─── Record set ───
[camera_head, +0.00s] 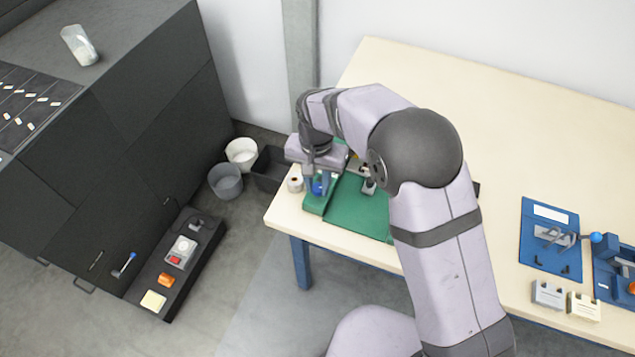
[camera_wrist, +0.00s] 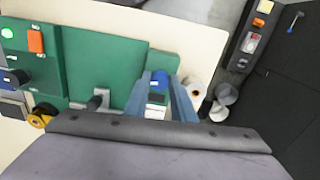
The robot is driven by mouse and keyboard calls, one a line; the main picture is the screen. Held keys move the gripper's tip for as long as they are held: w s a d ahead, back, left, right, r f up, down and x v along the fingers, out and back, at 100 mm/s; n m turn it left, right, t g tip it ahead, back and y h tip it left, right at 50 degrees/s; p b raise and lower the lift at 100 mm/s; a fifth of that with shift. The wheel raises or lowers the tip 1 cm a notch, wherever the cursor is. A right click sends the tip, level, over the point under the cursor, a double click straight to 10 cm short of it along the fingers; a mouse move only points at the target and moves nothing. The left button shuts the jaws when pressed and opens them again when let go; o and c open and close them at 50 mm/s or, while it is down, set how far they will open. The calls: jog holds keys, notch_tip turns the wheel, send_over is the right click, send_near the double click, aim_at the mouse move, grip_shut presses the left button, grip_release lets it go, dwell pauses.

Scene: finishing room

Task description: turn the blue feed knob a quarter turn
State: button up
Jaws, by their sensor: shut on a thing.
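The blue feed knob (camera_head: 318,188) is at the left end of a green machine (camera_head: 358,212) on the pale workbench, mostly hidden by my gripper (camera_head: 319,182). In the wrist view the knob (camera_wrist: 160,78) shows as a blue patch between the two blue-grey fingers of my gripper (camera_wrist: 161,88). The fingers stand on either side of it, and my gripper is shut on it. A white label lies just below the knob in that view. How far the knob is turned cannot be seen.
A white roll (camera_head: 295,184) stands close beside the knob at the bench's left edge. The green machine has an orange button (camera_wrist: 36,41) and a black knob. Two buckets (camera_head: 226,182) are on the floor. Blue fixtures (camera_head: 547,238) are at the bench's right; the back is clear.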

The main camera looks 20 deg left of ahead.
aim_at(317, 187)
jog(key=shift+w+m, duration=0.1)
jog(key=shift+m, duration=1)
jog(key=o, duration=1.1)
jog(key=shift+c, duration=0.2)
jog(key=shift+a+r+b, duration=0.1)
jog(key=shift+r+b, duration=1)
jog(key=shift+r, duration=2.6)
───
─── Record set ───
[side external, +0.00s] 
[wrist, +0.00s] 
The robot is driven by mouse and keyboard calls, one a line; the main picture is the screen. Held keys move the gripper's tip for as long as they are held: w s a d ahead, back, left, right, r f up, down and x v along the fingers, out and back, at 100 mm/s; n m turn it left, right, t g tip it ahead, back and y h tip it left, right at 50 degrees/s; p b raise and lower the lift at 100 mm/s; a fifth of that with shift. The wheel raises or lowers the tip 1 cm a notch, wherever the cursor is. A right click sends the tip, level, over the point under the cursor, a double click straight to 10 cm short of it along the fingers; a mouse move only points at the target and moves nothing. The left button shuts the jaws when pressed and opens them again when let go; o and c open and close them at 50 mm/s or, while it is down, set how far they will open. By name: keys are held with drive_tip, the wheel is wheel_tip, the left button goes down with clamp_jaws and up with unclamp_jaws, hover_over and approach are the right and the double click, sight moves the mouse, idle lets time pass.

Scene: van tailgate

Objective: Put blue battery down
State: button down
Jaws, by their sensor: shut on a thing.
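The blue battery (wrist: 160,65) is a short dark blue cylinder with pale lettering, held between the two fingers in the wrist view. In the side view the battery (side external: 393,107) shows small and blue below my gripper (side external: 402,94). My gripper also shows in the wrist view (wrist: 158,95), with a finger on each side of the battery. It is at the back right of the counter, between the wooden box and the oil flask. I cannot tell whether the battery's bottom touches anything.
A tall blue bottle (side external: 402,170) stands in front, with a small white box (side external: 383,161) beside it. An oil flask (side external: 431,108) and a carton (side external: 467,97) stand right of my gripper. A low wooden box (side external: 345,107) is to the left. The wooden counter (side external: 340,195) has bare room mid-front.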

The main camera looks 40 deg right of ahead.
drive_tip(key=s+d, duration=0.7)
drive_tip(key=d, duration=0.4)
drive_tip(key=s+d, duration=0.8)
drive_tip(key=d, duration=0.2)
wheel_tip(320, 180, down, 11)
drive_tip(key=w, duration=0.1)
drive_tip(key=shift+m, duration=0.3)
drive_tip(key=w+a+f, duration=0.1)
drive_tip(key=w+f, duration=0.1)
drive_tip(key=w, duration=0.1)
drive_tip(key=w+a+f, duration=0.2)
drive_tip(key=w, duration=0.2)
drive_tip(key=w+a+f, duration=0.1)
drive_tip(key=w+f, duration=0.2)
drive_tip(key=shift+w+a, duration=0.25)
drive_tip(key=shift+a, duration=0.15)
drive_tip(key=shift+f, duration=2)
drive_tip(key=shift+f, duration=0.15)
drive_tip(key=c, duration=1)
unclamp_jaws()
───
─── Record set ───
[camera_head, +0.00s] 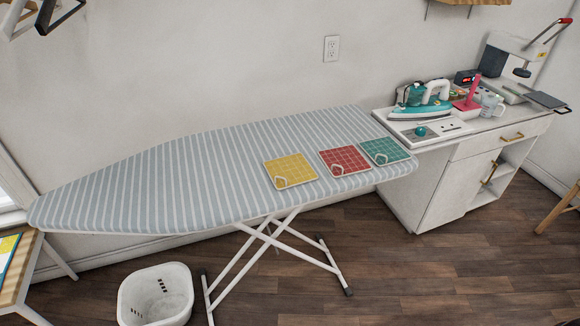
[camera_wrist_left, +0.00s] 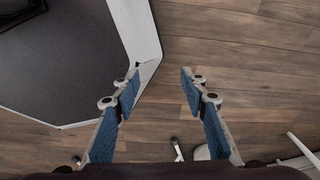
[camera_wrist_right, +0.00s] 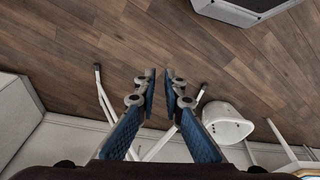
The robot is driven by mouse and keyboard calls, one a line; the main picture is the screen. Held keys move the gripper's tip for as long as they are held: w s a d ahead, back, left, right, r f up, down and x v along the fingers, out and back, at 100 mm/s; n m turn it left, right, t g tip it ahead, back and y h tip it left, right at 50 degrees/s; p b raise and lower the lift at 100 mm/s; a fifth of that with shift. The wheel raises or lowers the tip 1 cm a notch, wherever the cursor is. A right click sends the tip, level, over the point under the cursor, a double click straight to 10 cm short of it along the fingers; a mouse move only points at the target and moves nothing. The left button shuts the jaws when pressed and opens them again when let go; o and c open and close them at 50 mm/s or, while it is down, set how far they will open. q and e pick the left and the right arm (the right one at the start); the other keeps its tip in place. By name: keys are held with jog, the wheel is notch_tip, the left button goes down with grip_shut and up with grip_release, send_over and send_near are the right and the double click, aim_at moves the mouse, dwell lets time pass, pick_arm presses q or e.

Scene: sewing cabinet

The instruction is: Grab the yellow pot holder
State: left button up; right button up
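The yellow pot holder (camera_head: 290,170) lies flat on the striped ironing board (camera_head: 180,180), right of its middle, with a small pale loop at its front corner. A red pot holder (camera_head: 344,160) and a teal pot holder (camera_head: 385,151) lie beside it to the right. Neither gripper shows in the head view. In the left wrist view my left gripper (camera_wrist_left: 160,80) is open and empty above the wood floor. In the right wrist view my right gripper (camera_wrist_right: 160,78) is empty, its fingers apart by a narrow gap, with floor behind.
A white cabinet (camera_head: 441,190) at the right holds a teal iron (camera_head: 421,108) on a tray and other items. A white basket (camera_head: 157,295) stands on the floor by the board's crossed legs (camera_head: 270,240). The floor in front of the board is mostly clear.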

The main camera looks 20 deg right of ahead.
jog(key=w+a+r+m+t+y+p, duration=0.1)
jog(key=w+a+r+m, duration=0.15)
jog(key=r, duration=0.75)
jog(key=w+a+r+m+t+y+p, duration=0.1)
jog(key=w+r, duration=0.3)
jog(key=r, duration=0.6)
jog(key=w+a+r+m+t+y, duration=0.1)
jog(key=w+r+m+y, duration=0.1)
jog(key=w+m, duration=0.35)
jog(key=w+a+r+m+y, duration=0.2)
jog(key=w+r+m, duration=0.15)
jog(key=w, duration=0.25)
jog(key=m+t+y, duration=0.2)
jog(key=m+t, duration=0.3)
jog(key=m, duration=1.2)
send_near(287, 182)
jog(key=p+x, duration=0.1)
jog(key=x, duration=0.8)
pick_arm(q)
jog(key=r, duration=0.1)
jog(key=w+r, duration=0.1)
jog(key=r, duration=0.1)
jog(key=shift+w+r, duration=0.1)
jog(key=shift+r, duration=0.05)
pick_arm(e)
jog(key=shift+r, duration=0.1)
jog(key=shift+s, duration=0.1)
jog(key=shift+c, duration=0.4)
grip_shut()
───
The problem: Return each line among the entries that holds the word "Scene".

Output of the task:
Scene: finishing room
Scene: van tailgate
Scene: sewing cabinet

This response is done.